Consumer hangs (stops processing messages) after 20 minutes of inactivity
See original GitHub issueI have a problem with our task worker built on top of Kombu (without using Celery): After about 20 minutes of not receiving any messages the worker will hang and stop processing any messages at all, even if new messages arrive. When shutting it down by sending a keyboard interrupt the shutdown takes about 60 seconds where it hangs after printing the [Kombu channel:1] basic_cancel('1')
message. It appears the process hangs somewhere in the low level channel polling/messaging (?)
Setup
The setup is simple: The worker is to listen on a RabbitMQ topic exchange for all messages matching a certain routing key.
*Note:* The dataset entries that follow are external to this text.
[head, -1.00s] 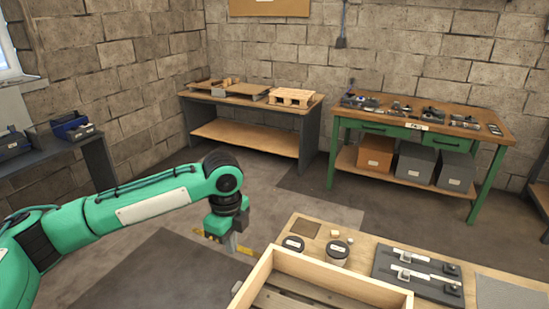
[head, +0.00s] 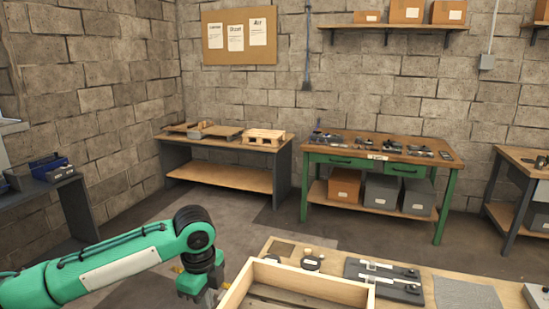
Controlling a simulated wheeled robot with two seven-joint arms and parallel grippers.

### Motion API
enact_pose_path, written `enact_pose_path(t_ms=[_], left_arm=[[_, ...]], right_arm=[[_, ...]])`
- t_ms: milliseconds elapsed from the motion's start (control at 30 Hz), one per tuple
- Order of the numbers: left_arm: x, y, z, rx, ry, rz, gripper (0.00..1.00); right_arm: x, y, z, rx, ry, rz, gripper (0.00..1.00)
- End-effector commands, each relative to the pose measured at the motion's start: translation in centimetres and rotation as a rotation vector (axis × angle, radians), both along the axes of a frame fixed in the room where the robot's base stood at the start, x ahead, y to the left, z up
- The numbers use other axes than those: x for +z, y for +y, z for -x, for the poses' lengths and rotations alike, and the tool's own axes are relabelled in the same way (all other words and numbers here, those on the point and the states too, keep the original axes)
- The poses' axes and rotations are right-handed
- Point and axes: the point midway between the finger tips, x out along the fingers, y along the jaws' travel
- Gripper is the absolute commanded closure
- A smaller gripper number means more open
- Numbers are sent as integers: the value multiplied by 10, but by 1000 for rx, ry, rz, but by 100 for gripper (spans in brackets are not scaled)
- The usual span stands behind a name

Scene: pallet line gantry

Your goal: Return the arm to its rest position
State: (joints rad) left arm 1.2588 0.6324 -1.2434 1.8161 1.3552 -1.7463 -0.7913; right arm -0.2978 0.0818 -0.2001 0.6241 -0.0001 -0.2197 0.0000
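My left arm, green with black joints, reaches in from the left side. Its gripper (head: 204,292) hangs down at the bottom of the picture, just left of the wooden crate (head: 320,281). The fingertips are small and partly hidden by the crate's edge and the frame's bottom, so I cannot tell whether they are open or shut. I see nothing clearly held. My right gripper is not in view.
The near workbench (head: 416,267) carries the crate, dark lidded jars, a dark fixture plate (head: 383,282) and a grey mat (head: 466,293). A wooden table (head: 228,176) and a green bench (head: 381,155) stand along the back wall. Floor lies open between them.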

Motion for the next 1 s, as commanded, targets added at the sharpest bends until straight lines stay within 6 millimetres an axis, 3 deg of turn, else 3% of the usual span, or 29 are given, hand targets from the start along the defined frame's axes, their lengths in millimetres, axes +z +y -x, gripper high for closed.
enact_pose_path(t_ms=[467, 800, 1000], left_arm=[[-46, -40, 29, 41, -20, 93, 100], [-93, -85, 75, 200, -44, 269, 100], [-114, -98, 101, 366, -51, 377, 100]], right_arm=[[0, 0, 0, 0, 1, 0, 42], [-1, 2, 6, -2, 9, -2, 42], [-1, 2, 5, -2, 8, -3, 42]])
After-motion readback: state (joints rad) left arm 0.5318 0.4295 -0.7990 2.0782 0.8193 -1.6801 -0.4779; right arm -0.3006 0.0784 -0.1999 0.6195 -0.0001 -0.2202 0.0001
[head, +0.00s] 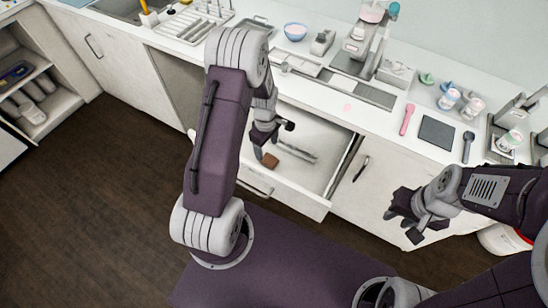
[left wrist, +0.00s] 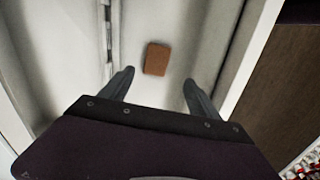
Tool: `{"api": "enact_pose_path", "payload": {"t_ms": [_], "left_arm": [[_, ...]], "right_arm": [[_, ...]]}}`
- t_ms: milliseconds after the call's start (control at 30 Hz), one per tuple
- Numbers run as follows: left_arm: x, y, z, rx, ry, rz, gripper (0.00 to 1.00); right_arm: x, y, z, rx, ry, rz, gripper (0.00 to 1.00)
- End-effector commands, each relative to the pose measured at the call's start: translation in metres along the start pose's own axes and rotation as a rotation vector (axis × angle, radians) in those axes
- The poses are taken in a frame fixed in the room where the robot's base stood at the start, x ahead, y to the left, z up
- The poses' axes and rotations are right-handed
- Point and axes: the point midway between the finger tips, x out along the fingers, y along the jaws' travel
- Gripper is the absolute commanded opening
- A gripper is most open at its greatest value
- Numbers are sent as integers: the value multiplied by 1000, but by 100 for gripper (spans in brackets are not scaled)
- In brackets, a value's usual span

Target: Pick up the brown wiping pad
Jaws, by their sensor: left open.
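The brown wiping pad (left wrist: 157,59) lies flat on the floor of an open white drawer. In the left wrist view it is ahead of my left gripper (left wrist: 158,88), roughly centred between the two fingers and apart from them. In the head view the pad (head: 271,161) shows beside the fingers. My left gripper (head: 265,142) is open and empty, reaching down over the drawer (head: 318,204). My right gripper (head: 404,222) is in front of the cabinet on the right, away from the pad; its fingers are dark and partly overlapped, so its opening is unclear.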

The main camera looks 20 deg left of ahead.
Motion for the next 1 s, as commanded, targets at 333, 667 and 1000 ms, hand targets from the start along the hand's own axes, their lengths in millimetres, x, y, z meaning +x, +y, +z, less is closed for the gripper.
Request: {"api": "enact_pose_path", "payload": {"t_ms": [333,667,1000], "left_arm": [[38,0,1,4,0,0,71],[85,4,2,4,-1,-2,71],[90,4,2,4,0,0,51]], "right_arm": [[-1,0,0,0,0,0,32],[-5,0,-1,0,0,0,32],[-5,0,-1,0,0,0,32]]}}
As it retrieves messages it unpacks them (the messages itself are protobuff objects) and then runs certain actions based on the content.
We use Python 2.7.9, Kombu 3.0.26 and have amqp 1.4.6 and librabbitmq 1.6.1 installed. For the consumers we use the Kombu Consumer Mixin that is called/run like this:
# Connect to rabbitMQ and start consuming messages
self._connection = Connection(config.rabbit_connection_url)
self._consumer = MyConsumer(self, self._connection)
self._consumer.run()
self._connection.close() # When _consumer.run finishes we are done too
Where rabbit_connection_url looks like "pyamqp://"+RABBITMQ_USERNAME+":"+RABBITMQ_PASSWORD+"@"+RABBITMQ_HOST+":"+str(RABBITMQ_PORT)+"/"+RABBITMQ_VIRTUAL_HOST
. I have tried using both pyamqp
and librabbitmq
as protocols to force the usage of amqp and librabbitmq with no success.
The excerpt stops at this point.